McIntire-Strasburg points out how teeny the mercury content is, though–in fact, how teeny the whole issue is:
- A CFL contains about 5mg of mercury (and manufacturers are working to lower that). In comparison, a watch battery contains 25mg, the average mercury thermometer contains about 500 mg, and older mercury thermostats can contain 6-18 grams of mercury.
- Regardless of the amount of mercury, CFLs, like other mercury-containing devices, can be disposed of safely.
- The electricity produced to power an incandescent bulb from a coal-fired power plant will create 13.3 mg of mercury emissions (which is much more likely to end up in water, Mr. Tinsley).
- Finally, there’s never been a $2000 cleanup required for a CFL breaking… ENERGY STAR has clear guidelines for cleaning up a broken CFL. There’s probably more danger of mercury poisoning from a tuna sandwich than from a broken CFL.
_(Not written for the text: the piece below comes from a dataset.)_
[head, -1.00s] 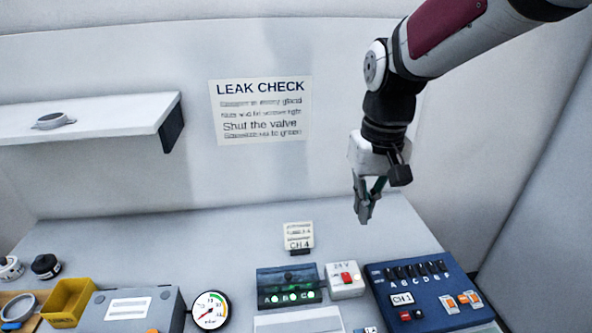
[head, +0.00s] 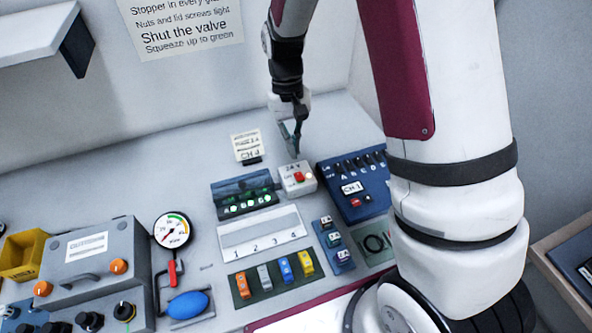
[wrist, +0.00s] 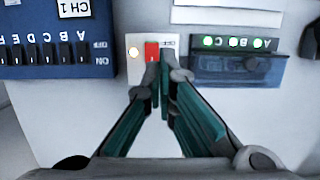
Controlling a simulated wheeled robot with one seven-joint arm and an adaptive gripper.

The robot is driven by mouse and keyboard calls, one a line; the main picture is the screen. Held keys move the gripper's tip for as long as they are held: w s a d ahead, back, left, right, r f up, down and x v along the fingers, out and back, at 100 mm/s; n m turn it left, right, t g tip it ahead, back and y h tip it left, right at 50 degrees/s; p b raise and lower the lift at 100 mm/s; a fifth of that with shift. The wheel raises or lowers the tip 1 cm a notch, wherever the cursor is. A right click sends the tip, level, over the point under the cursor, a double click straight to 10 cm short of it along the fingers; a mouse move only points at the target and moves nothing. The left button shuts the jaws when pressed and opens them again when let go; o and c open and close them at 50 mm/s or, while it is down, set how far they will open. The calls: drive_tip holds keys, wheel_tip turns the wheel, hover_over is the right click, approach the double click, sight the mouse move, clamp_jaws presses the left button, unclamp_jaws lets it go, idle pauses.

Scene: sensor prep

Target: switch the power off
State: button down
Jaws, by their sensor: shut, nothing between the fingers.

So, why all the fuss? You don’t have to read very far into any of the above-linked examples to realize that publications like WND, and commentators like Milloy, Sowell, and Tinsley have a political agenda partly based in a dislike/distrust of environmentalism, and partly based in reaction to legislation banning the use of incandescents. In other words, the treehuggers are trying to take away your freedom as consumers… and undermine the free market… and toss us all into the shackles of godless communism…
When you consider that CFLs use 75 percent less energy than incandescents, I wouldn’t so much say that using CFLs is a no brainer as I would say that Tinsley, Limbaugh, et. al. are no brainers.
Tell you what: hang onto any used CFLs for a month or two. That’s what I’m going to do with that burned out fluorescent tube. (And if it gets broken in the meantime, I won’t run screaming from the house.) Home Depot will probably get its program sorted out. In fact, I think I’ll mail a copy of this posting to their corporate headquarters.